Cet intérêt s'est affirmé beaucoup plus tard, lorsque Michel Martinaud s'est investi dans ce secteur de la recherche appliquée en physique en créant l'Association Armédis-Recherches géophysiques et m'a demandé d'assurer la partie géologique de la prospection. Quelques publications en ont résulté.
G.C. LA GÉOPHYSIQUE AU SERVICE DE L’ARCHÉOLOGIE
La prospection géophysique est née après la Première guerre mondiale grâce aux recherches pétrolières et minières. Les débuts de son utilisation en archéologie remontent à la dernière guerre. Dans les années 40, la méthode électrique était appliquée pour la première fois.

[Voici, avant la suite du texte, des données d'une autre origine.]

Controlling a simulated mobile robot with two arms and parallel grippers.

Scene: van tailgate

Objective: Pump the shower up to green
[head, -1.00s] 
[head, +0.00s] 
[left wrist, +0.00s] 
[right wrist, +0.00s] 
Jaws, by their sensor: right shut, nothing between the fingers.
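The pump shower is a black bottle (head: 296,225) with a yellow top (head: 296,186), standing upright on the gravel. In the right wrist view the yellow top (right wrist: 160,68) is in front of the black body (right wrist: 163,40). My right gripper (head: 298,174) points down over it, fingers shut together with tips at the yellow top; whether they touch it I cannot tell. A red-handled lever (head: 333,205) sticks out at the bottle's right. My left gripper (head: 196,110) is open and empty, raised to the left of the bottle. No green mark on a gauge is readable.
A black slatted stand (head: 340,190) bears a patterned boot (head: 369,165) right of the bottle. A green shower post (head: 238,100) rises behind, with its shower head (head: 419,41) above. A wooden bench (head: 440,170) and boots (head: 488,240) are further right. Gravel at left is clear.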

Vers la fin des années 50, en Angleterre, on utilisa en archéologie le magnétomètre à protons pour mesurer les variations du champ magnétique. Grâce au Laboratoire de Géophysique du CNRS de Garchy en France, des progrès sur l’instrumentation ont amené ces techniques à se diversifier et à se perfectionner.

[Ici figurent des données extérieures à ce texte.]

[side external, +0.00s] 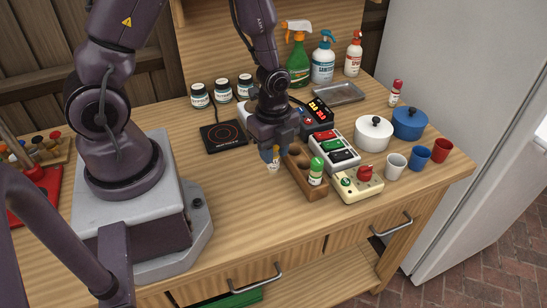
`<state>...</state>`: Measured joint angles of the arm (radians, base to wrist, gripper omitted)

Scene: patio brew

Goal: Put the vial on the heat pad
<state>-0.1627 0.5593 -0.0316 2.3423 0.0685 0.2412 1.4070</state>
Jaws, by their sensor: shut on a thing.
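The heat pad (211,146) is a flat black square with red rings, lying on the wooden counter left of my gripper. My gripper (271,156) points down in front of the wooden rack and is shut on a small pale object with a yellowish top, which seems to be the vial (273,167). The fingers hide much of it, and I cannot tell how far it is above the counter. The vial is to the right of and nearer the camera than the pad, apart from it.
A wooden rack (311,192) holding a green-capped bottle (316,172) stands right of my gripper. Several dark-lidded jars (223,93) stand behind the pad.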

Ses méthodes permettent d’acquérir des informations tridimensionnelles sur les structures du sous-sol : leur forme, leurs dimensions, leurs propriétés physiques, toutes les hétérogénéités naturelles et artificielles situées sous la surface du sol sans réaliser d’excavations ni de fouilles.
En prospection géophysique, l’image, c’est-à-dire la carte ou la coupe, représente une série de mesures physiques qui permettent de visualiser des « anomalies » par rapport à un terrain homogène. Mais l’analyse des formes obtenues ne permet pas toujours d’identifier la structure archéologique sans effectuer un sondage de vérification.
La chaîne opératoire comprend donc cinq étapes : la définition des objectifs, le choix de la méthode la mieux adaptée au terrain et à l’objet recherché, la réalisation des mesures, leur traitement, leur interprétation.
L’efficacité de ces différentes méthodes s’est énormément accrue par le développement de l’électronique et de l’informatique : ainsi, la vitesse d’acquisition des mesures devient très grande ; l’enregistrement est automatique ; enfin, l’analyse peut se faire directement « sur le terrain » grâce aux ordinateurs portables. Au laboratoire, de nombreux logiciels permettent des traitements par filtrage (types passe-haut, micro-reliefs ou gradient) et de multiples représentations en fausses couleurs et en relief.
LA PROSPECTION ELECTRIQUE
La résistivité électrique du proche sous-sol correspond à des déplacements d’ions soit dans le volume de l’eau interstitielle, soit à la surface des particules solides. En dehors des sols salés, le contenu en argile est le paramètre déterminant de cette propriété.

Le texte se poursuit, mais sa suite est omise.